広島市での土砂災害は私の住む街からそう遠くないところだった。今まで体験したことのないような遠雷を、あの夜見た。今にして思えば広島の方角だった。
得体の知れない不吉さと同時に、正直に書いてしまえば美しいと思った。(雷が怖しいのは光のあと遅れてやってくるあの音なのだ)音はしない静かな夜。すごい稲光の連続、それはまぶたを閉じても瞳が感知してしまうような、スルドイヒカリだった。
あの夜、あの積乱雲があそこにあった理由は知らないけれど、もしかしたら自分の住む街であったかもしれない。72人の方がお亡くなりになり、行方不明の方もまだ二人おられるという。一日も早く見つかりますように、そしてご冥福をお祈りします。
つい最近、ヒッチコックの「鳥」を観た。二十年くらい前にも観たことがあるのだが、再び観ると再発見があった。
よりリアルなCGが珍しくなくなった今、この映画に出てくる黒い鳥は笑っちゃうくらいのニセモノ感満載だった。ヒロインが狭い部屋でカラスに襲われるシーンでは、あきらかな作り物に対して迫真の演技。ギャグでなく。一生懸命映画を手作りしてる、そんな思いが伝わってきて、ちょっと微笑ましかった。考えてみると映画はドキュメンタリーを除いてニセモノだ。
それにしても人間というものは(特にホラー映画とかでよく思うのだが)やめておけばいいのに、なぜパンドラの箱を開けてしまうのだろう。明らかにその部屋に凶暴な鳥がいると想像出来るのに。ヒロインはドアを開けてしまう。(開けなければドラマにならないのだが)
この映画では鳥に何人もの人間が殺される。現実の生活のなかで鳥に殺されるという危機感を持ったことはないが、もし鳥がなんらかの事情で人間に対して敵意を持ったのなら素手で人間は到底かなわないだろう。だってあのくちばしですよ。空だってとんじゃうし。
ヒロイン含む一家が車で脱出し、カラスたちがそれを静かに見ているというラストシーン。ヒッチコック監督はそこに人間の未来に対する警鐘みたいなものを込めたのかなあ、とも思ったり。

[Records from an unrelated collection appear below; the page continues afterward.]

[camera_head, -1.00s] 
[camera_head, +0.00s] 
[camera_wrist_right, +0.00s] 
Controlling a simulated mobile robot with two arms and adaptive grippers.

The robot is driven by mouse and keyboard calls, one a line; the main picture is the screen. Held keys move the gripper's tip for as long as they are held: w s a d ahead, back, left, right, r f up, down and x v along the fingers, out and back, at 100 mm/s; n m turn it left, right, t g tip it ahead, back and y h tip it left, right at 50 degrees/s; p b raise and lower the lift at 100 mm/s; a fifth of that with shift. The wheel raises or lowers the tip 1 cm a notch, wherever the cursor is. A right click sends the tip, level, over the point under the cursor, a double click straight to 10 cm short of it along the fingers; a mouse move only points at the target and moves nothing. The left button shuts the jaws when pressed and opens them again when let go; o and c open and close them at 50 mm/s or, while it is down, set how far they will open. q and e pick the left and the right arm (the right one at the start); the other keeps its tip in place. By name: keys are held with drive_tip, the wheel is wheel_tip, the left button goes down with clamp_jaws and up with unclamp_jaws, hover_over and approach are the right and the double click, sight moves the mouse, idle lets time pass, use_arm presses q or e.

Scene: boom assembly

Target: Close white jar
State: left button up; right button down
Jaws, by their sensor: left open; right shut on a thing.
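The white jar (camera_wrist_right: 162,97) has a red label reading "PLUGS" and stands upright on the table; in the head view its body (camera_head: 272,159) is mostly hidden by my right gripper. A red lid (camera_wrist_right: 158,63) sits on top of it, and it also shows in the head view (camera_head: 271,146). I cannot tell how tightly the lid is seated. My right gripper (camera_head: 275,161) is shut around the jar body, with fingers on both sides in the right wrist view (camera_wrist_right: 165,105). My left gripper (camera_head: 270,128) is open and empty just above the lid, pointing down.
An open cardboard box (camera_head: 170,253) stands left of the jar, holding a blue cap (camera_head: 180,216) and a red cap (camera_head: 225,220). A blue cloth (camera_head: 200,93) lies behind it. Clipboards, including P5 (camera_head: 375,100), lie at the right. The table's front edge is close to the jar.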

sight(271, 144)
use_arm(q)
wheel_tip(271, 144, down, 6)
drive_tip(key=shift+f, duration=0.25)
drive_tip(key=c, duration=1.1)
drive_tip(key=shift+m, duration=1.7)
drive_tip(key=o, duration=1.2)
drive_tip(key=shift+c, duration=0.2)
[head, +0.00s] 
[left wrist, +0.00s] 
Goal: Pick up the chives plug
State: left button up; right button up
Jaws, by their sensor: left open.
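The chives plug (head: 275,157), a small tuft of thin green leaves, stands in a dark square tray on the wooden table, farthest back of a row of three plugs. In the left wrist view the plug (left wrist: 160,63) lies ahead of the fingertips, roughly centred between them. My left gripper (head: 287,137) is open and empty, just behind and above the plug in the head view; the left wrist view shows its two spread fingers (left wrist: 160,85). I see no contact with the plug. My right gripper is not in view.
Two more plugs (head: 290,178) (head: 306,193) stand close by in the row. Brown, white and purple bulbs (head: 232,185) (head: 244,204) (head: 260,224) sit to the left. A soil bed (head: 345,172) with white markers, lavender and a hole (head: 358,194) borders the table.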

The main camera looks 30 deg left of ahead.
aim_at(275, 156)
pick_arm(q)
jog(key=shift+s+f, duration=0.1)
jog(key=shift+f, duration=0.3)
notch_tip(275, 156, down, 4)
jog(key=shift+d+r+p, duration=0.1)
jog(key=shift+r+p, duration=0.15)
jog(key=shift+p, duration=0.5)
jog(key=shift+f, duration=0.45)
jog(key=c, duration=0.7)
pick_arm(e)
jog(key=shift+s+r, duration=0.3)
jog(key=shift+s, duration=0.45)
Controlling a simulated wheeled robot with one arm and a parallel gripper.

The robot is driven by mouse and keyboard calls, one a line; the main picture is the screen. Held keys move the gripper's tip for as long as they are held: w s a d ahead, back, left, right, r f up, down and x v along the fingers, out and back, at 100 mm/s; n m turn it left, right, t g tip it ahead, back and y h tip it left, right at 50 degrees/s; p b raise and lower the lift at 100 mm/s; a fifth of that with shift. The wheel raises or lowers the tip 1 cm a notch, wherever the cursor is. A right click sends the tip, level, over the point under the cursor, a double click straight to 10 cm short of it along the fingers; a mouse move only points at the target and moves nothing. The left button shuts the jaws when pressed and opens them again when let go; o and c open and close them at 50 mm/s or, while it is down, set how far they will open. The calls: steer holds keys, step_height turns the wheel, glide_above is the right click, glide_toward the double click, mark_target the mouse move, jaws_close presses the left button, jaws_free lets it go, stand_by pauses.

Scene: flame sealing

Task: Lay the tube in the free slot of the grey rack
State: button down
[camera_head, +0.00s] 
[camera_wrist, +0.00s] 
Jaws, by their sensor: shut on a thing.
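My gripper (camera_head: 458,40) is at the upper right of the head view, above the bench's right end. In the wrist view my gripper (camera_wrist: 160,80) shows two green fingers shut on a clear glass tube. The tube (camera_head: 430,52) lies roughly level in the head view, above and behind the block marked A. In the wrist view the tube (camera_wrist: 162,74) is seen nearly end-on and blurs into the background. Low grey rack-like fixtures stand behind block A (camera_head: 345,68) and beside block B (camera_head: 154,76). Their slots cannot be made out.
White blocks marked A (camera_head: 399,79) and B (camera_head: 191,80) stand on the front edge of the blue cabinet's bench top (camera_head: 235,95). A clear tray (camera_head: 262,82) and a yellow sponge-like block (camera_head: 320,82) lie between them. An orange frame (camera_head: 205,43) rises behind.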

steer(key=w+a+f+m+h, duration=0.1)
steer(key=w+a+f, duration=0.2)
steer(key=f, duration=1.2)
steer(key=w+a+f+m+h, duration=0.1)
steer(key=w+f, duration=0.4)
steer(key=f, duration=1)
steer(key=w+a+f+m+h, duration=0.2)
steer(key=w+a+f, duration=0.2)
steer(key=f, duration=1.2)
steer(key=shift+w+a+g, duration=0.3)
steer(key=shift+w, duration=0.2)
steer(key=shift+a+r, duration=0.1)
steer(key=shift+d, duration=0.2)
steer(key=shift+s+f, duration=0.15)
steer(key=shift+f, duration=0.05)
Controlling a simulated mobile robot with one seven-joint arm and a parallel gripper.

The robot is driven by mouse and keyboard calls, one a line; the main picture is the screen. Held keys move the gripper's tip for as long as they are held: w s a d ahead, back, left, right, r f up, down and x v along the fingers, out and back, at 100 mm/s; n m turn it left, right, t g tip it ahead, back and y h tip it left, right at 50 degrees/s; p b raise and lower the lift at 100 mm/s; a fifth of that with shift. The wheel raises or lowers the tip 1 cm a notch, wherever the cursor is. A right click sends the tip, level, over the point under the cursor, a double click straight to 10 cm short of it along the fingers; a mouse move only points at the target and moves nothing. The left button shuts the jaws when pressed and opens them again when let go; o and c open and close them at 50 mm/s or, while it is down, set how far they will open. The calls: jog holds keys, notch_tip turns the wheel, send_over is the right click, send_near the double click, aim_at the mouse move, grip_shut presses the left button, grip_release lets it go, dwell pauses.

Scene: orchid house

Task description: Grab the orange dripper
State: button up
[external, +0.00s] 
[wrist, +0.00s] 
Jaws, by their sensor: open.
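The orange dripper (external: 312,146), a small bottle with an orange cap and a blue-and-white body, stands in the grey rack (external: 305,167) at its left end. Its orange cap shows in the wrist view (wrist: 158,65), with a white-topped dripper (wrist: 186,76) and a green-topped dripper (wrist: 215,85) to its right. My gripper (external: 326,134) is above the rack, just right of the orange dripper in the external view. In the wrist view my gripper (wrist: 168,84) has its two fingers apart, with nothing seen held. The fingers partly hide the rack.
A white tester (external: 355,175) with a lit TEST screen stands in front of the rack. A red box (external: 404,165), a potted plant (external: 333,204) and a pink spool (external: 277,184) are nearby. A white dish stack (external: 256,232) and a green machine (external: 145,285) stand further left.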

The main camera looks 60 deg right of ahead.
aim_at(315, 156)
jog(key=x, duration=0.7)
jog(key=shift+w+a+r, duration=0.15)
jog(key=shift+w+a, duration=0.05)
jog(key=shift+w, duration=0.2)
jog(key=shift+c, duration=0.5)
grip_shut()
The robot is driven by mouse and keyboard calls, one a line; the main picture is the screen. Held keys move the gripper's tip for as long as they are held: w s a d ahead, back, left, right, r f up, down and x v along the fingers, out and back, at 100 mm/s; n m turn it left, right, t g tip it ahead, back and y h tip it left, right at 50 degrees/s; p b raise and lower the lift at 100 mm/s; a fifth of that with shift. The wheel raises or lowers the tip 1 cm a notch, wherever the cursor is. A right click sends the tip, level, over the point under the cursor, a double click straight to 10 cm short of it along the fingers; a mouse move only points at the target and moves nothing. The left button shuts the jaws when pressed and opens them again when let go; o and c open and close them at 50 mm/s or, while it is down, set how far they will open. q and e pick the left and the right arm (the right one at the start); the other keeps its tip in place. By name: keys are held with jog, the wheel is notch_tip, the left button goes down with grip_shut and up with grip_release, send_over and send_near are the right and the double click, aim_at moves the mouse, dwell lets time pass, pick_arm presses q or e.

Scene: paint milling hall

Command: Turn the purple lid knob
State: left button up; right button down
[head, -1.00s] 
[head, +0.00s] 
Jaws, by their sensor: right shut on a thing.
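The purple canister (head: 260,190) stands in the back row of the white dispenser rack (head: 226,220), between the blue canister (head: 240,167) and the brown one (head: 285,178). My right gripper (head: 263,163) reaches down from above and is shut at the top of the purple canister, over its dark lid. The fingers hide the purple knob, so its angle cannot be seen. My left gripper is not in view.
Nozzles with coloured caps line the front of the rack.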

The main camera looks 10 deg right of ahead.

それにしても野菜の高いことこのうえない。ほうれん草が298円って……。手が出なかった。新米は意外と安かったが、これから先はどうなのだろう。
スーパーマーケットからの帰り道、黄金色の稲穂がこうべをたれている風景があった。泥があった。蛙がいた。小さな生き物がいた、夏。今は田んぼの水が抜かれ、それら命は眠りについているのだろう。
実りと祈りというものはどこか似ているなあと思うのだった。秋の気配。